#### Exercise goal:
Extract the first line through the line containing "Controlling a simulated" from the listing below, exactly as written.

#### Given information:
-*-*-

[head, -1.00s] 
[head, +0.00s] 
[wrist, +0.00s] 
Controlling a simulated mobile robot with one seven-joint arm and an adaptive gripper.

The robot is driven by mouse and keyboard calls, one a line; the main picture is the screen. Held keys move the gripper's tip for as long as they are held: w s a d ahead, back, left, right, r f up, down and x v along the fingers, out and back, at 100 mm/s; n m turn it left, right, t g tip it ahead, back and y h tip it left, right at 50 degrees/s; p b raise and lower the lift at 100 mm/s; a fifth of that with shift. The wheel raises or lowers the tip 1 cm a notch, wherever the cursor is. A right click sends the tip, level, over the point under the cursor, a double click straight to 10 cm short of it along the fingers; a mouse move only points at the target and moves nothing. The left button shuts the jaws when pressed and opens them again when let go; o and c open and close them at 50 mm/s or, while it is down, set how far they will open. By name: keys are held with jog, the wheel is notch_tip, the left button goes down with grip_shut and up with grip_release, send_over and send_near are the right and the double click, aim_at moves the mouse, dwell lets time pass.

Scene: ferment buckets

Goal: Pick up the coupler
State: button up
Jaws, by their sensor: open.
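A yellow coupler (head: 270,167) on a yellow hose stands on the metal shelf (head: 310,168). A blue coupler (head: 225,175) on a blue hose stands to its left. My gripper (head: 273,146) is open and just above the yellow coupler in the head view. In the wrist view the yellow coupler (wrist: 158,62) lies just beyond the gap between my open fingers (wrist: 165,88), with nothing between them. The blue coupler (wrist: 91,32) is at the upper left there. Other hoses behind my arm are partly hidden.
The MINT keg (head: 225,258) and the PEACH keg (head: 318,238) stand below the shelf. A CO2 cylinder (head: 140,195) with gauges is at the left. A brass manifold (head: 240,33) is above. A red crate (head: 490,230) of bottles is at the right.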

-*-*-

#### Result of the exercise:
[head, -1.00s] 
[head, +0.00s] 
[wrist, +0.00s] 
Controlling a simulated mobile robot with one seven-joint arm and an adaptive gripper.

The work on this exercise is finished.